- Your objective -
Locate all lines with the word "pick" and copy them out.

- Collected data -
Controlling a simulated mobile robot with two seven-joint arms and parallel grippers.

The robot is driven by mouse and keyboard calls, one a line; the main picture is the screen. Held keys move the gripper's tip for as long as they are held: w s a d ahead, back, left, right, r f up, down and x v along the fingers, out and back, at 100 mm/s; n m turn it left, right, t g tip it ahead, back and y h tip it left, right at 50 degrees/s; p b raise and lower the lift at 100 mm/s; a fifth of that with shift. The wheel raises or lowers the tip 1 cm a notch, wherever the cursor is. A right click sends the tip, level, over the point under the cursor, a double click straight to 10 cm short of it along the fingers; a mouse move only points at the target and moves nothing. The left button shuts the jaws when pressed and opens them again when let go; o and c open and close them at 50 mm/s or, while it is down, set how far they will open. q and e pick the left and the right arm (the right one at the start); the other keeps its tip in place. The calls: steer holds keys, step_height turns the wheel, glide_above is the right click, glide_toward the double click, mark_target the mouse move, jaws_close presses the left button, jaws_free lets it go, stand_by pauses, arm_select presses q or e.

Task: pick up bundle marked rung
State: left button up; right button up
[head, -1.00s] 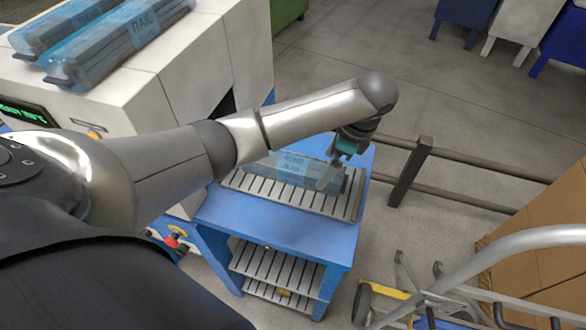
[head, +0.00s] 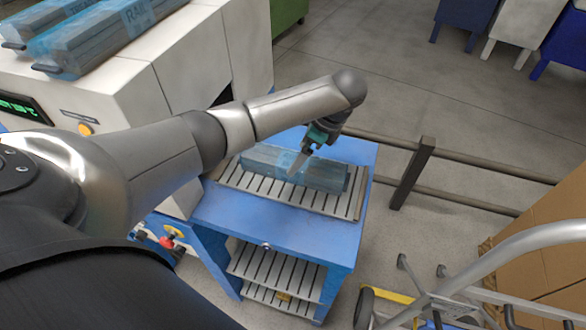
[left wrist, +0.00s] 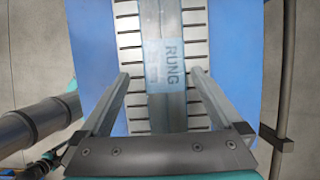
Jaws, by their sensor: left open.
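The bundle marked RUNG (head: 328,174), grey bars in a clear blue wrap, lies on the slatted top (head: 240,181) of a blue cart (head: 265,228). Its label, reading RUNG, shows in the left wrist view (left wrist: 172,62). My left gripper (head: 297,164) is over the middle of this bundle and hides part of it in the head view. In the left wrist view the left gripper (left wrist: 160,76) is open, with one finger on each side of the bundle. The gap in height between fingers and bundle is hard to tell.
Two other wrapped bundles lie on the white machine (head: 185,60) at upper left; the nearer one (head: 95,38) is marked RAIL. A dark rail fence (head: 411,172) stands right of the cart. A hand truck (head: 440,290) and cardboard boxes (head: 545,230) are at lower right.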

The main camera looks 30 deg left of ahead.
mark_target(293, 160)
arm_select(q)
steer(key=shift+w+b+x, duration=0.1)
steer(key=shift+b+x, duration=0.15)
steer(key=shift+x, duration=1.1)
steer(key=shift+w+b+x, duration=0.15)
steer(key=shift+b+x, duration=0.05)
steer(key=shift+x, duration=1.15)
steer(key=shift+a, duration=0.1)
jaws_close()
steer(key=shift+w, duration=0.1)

- Task output -
The robot is driven by mouse and keyboard calls, one a line; the main picture is the screen. Held keys move the gripper's tip for as long as they are held: w s a d ahead, back, left, right, r f up, down and x v along the fingers, out and back, at 100 mm/s; n m turn it left, right, t g tip it ahead, back and y h tip it left, right at 50 degrees/s; p b raise and lower the lift at 100 mm/s; a fifth of that with shift. The wheel raises or lowers the tip 1 cm a notch, wherever the cursor is. A right click sends the tip, level, over the point under the cursor, a double click straight to 10 cm short of it along the fingers; a mouse move only points at the target and moves nothing. The left button shuts the jaws when pressed and opens them again when let go; o and c open and close them at 50 mm/s or, while it is down, set how far they will open. q and e pick the left and the right arm (the right one at the start); the other keeps its tip in place. The calls: steer holds keys, step_height turns the wheel, glide_above is the right click, glide_toward the double click, mark_target the mouse move, jaws_close presses the left button, jaws_free lets it go, stand_by pauses, arm_select presses q or e.
Task: pick up bundle marked rung

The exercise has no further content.